The Project Notebook

Cheapest isn’t Always Least Expensive

When selecting any resource of any type for a project, always keep in mind the automatic selection of the “cheapest” won’t always be the least expensive option. This is why we have competitive bidding for major contracts — we get a peek at the other dimensions. Does the resource meet our need? Will our requirements be met? Will quality meet our standards?

Let’s suppose we can choose between 3 “near shore” programmers working for $20 an hour each or a local programmer making $80,000 per year (or approximately $40 per hour). All facts considered, we are paying the near shore programmers $60 per hour or $20 more per hour than the local programmer. Now we also need to look at their track record — what is their history of project delivery — to assist in making the right decision. If the near shore programmers can deliver in less time and higher quality, they may be the right choice.

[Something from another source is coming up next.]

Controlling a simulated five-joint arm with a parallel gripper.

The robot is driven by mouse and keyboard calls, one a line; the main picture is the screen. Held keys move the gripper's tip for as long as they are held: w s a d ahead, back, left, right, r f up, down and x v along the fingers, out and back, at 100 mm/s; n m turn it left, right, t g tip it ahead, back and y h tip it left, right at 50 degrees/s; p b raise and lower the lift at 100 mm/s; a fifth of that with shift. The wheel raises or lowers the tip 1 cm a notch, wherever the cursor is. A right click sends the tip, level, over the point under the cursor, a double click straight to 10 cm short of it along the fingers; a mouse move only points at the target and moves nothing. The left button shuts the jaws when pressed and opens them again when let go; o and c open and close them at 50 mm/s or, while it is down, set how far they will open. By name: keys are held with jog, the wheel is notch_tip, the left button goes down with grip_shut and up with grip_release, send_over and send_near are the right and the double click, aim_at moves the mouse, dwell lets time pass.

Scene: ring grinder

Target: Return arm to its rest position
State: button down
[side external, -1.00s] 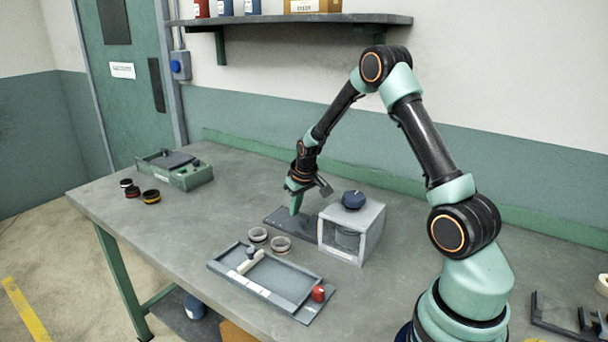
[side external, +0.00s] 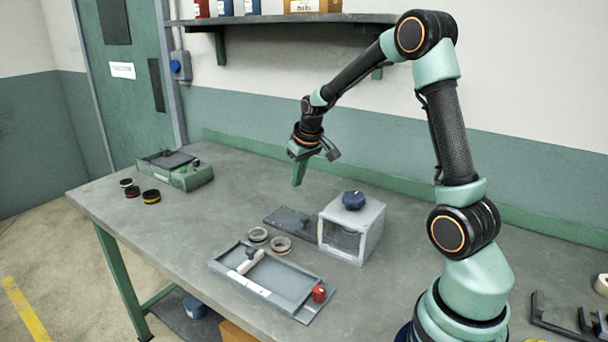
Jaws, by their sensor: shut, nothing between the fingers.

Some of you may remember the 4 Hour House, a project/competition sponsored by the San Diego Building Association in 1983. After one practice run, two teams built two houses in under 6 hours, and in the actual competition the winning team finished in 2 hours and 45 minutes, considerably less than the 3 hours and 39 minutes reflected in the project plan. In his book Project Planning, Scheduling, and Control, James Lewis points out one of his seminar students calculated the house with 350 workers actually cost less to build with a house with fewer workers over a longer time period. Building a house this quickly has another advantage too — it can be taken to market and sold more quickly, providing both a market presence and capital advantage.

So when selecting your project resources, whether team members or materials, always weigh all the dimensions and qualifications before making your choice.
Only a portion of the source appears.